Potrei andare avanti, ma aggiungo infine la colpa di essere italiana, esatto, andando a disturbare un luogo comune secondo il quale ci facciamo i fatti nostri e ci pensiamo bene a mettere a rischio la nostra incolumità per un ideale più alto dei meri interessi nazionali o in generale campanilistici. Be’, guarda un po’, tale sovvertimento di codesta datata narrazione sta accadendo sempre più spesso e ciò dovrebbe far riflettere, credo.
In ogni caso, questo processo il suo giudizio l’ha già emesso. L’avrebbe fatto venendo a conoscenza anche solo della primissima delle colpe fin qui elencate.

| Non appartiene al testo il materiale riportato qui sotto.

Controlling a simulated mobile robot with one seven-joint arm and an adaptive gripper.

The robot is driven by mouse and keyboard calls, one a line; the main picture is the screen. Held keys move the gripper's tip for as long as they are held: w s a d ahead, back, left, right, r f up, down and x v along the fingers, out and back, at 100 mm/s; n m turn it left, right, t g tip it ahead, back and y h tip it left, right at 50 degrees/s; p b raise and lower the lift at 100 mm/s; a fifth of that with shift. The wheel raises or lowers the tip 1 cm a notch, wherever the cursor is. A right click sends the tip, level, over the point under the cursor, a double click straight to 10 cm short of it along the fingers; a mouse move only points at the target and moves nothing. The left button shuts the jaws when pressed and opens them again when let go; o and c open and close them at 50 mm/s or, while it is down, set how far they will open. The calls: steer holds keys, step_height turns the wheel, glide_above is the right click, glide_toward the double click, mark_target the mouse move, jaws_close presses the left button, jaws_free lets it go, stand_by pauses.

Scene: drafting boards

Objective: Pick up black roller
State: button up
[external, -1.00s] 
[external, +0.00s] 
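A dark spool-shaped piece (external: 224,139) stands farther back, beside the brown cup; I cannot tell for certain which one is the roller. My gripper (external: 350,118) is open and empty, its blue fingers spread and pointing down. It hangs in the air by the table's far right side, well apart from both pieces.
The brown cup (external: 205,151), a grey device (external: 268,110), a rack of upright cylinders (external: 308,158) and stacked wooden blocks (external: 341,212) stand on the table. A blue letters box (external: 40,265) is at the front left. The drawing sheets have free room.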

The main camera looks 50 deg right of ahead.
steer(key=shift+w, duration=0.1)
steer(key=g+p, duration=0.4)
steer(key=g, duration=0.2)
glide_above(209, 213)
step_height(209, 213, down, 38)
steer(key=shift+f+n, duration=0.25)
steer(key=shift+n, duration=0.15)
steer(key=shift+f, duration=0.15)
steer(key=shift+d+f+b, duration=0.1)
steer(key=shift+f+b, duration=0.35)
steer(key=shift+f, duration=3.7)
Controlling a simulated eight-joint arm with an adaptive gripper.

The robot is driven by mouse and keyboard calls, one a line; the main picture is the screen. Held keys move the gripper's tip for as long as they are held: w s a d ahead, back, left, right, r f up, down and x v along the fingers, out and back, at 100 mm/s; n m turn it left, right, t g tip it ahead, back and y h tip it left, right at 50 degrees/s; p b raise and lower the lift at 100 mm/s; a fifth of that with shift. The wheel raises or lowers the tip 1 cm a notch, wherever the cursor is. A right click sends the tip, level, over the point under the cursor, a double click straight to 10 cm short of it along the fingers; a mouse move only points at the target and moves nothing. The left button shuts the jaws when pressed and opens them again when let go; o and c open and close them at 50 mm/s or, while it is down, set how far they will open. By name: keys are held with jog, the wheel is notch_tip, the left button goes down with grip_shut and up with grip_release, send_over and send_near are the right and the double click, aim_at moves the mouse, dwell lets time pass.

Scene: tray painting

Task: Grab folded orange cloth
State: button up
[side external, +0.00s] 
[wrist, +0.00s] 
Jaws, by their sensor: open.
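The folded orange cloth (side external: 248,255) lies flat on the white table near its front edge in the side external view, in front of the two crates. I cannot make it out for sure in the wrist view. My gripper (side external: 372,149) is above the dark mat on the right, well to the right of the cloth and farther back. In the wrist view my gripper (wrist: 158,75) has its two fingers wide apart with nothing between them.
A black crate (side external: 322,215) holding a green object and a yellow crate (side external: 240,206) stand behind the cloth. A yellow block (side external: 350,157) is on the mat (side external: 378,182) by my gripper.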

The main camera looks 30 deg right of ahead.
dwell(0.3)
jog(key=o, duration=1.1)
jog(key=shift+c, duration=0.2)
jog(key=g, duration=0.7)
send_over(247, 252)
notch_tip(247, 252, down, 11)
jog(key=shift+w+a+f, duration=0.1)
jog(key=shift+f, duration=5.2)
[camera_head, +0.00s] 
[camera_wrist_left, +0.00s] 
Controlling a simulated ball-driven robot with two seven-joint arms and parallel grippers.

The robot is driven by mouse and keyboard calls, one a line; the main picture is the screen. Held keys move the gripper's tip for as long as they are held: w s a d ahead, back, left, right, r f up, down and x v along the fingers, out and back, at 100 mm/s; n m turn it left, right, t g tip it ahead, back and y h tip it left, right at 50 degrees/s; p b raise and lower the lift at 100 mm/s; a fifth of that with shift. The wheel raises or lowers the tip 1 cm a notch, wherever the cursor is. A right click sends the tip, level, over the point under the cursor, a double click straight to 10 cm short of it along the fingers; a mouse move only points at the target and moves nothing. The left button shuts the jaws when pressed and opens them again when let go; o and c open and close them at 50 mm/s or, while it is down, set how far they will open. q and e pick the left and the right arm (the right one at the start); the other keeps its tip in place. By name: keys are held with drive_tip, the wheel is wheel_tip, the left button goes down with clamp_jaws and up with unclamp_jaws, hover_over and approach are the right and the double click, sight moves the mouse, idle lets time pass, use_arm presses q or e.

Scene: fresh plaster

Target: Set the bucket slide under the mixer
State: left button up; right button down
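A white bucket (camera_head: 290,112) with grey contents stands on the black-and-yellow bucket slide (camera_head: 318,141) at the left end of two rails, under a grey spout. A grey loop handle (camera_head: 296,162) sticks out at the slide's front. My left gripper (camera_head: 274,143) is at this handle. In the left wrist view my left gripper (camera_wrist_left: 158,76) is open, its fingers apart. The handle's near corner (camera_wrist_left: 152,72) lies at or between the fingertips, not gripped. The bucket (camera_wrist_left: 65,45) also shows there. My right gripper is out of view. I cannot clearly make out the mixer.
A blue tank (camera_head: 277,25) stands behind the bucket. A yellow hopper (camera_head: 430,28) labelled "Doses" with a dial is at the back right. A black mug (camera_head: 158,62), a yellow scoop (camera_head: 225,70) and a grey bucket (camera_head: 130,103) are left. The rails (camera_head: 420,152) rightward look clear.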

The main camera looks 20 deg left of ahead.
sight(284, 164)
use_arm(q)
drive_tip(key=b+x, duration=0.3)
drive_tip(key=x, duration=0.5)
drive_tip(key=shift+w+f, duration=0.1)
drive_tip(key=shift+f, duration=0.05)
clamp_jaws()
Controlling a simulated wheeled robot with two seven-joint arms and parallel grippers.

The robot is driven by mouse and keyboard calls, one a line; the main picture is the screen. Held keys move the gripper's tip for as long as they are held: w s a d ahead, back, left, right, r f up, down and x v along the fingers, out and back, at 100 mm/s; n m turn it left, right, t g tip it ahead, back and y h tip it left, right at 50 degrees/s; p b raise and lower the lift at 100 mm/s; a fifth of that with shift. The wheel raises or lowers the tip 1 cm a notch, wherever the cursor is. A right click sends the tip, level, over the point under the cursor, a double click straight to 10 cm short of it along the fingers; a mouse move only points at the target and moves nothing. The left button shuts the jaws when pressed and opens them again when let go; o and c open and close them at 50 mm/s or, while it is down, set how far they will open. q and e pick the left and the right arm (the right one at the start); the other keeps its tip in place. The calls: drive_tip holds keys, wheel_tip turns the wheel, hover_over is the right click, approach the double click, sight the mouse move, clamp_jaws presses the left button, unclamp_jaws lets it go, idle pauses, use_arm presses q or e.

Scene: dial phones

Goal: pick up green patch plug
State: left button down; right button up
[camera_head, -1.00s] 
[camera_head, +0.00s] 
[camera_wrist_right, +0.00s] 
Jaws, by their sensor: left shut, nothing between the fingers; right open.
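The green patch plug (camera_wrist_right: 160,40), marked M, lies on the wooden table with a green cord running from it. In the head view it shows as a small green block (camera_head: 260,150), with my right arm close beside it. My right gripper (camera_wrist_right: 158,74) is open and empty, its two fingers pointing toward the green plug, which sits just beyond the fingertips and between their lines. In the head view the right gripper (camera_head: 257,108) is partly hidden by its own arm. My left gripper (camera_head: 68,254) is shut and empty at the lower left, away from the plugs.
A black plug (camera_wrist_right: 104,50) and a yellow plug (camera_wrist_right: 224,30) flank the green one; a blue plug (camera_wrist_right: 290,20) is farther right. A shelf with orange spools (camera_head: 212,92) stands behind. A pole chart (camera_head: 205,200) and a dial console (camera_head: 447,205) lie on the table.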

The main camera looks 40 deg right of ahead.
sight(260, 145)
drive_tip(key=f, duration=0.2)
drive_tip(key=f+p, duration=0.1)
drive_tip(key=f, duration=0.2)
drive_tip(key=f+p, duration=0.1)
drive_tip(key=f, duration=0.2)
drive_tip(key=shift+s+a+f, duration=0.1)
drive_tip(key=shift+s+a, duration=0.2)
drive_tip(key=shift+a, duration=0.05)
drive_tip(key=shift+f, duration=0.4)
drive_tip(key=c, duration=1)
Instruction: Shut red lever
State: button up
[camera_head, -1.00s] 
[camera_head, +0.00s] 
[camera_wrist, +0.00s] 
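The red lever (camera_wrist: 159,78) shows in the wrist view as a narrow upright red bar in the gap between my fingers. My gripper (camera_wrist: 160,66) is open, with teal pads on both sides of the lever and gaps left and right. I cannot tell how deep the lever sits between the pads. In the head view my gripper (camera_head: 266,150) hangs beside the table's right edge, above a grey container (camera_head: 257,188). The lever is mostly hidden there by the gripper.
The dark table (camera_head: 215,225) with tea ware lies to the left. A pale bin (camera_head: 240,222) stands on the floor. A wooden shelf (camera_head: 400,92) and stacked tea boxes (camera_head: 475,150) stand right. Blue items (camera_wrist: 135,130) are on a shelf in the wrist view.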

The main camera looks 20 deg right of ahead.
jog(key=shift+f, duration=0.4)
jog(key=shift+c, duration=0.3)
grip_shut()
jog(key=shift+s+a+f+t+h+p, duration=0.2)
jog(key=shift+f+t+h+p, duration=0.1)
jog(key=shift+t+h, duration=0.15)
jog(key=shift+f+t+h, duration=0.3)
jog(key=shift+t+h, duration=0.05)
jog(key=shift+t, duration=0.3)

Ma riguardo all’altro tipo, la versione canonica, e alla presunta imparzialità di coloro che dovranno valutare le prove ed emettere una giusta sentenza, dovrebbe altrettanto far riflettere il fatto che per il governo di Orban, per bocca del portavoce di quest’ultimo tale Zoltan Kovacs, l’imputata è colpevole ancora prima di essere processata. Perché – cito testualmente, sono parole di oggi – questo dicono i fatti.
Inoltre, secondo quest’ultimo, da un esito o l’altro dipende la reputazione e l’integrità della magistratura ungherese, oltre che del governo stesso.
Nonché quella di tutti, ma proprio tutti, i suoi amici.